I'm reading over the tim_sort code in extra now... there is a lot of it (560 LOC for the implementation, not including any tests or anything) and it looks fairly complicated; I imagine that doing it with unsafe code would be hard to verify as correct, and will be hard to get to be as efficient as this (especially when avoiding .clone).

[brson]

This looks very nice, @huonw. Thanks.

[brson]

Well commented.

[huonw]

Pushed the less_eq -> Ordering change. It makes some things ugly since it then requires TotalOrd which makes handling (for example) floats less nice (cc #5585 and #10320).

[alexcrichton]

@brson/@pcwalton and I were talking about this, and we're a little wary of the Sort: SortComparator<T> bound. It should always be the case that arr.sort_by(|a, b| a.foo.cmp(&b.foo)) works, but in the future this will likely be done with an unboxed closure rather than a trait bound. For forward compatibility, we think that for now the argument should just be a closure. If we have a trait bound, code will eventually break because it relied on using the trait rather than a function-like thing which we're a little worried about.

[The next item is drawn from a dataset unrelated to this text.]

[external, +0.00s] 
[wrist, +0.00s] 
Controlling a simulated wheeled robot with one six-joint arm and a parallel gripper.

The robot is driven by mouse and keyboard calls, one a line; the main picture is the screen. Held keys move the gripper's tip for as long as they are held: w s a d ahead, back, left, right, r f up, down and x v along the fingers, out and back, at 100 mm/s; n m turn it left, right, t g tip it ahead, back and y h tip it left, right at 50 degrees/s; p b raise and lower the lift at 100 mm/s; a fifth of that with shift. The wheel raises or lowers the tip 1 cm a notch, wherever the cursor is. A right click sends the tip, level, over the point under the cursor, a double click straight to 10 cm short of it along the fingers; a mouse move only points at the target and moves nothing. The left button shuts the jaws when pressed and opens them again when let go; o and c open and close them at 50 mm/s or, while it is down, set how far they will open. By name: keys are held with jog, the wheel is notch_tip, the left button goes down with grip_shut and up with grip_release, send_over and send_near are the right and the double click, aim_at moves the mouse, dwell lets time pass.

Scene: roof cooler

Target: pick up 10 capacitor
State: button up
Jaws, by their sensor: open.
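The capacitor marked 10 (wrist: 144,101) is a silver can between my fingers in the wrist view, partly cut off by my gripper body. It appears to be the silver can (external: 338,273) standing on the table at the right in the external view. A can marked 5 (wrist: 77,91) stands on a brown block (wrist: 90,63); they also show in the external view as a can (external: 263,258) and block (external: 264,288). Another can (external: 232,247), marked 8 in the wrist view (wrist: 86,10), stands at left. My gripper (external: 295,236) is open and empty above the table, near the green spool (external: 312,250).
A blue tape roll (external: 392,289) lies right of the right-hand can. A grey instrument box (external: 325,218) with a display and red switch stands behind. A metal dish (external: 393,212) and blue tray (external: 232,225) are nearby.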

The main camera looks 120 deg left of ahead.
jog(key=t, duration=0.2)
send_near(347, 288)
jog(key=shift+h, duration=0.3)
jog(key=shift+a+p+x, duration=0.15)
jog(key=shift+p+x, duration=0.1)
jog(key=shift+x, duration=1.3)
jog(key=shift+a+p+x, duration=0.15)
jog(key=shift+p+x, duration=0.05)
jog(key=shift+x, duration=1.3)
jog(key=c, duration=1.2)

I realize that it's a little slower, but I would be more worried about forwards compatibility. What do you think?

[pnkfelix]

@alexcrichton Your comment, "There are 3 flavors of sorting that I know of ..." (which then listed three flavors, at least two of which were comparison-based sorts, not sure about the third) reminded me that I have been meaning to go back over this paper on Generic Discrimination based Sorting/Partitioning [1] [2], which I saw presented some years ago but never got a chance to really play with.

(The idea, if I recall correctly, is a generalization of the ideas that drive a radix-sort to more general data structures, yielding "linear time" sorting, where I've quoted linear time because I'm sure there are certain assumptions that must be met.)

[1] http://www.diku.dk/hjemmesider/ansatte/henglein/papers/henglein2007b.pdf

[2] http://www.icfpconference.org/icfp2008/accepted/41.html

[huonw]

Rebased out the trait addition (I agree with the backward-compatibility concerns).

(I'm "away" at the moment, so iteration of this PR will be slow.)